[What you need to do]
Will you restate verbatim the lines running from the line with "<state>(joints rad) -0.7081" to the end of the data, leaving out everything else?

[Given material]
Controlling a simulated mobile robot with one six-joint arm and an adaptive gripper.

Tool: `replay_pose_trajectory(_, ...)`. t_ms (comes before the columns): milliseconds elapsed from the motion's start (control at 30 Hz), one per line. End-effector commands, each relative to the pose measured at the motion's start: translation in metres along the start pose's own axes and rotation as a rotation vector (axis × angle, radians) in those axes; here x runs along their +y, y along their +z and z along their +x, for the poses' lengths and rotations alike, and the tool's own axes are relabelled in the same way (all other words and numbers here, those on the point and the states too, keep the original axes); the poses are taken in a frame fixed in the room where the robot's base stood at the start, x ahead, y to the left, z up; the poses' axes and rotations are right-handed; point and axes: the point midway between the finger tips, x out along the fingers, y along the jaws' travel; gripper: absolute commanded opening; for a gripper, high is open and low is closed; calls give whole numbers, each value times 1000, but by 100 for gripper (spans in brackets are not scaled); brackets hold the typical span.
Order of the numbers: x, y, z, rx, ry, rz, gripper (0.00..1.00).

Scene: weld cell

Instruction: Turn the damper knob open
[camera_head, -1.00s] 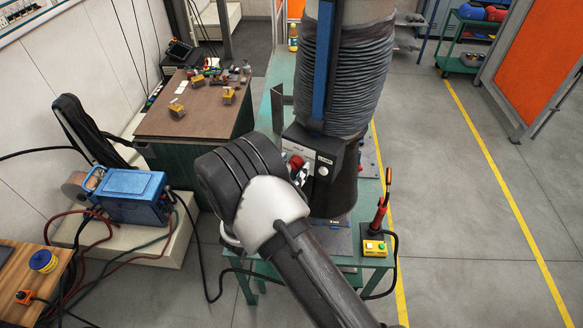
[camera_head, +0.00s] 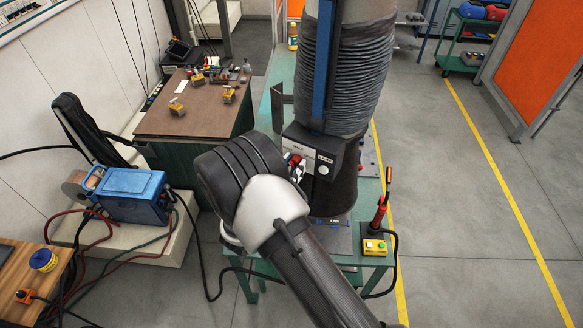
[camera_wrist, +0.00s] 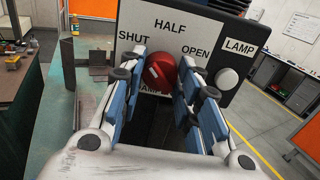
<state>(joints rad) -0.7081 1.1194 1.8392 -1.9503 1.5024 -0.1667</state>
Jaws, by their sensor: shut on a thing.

[Complete output]
<state>(joints rad) -0.7081 1.1194 1.8392 -1.9503 1.5024 -0.1667</state>
Jaws, by their sensor: shut on a thing.

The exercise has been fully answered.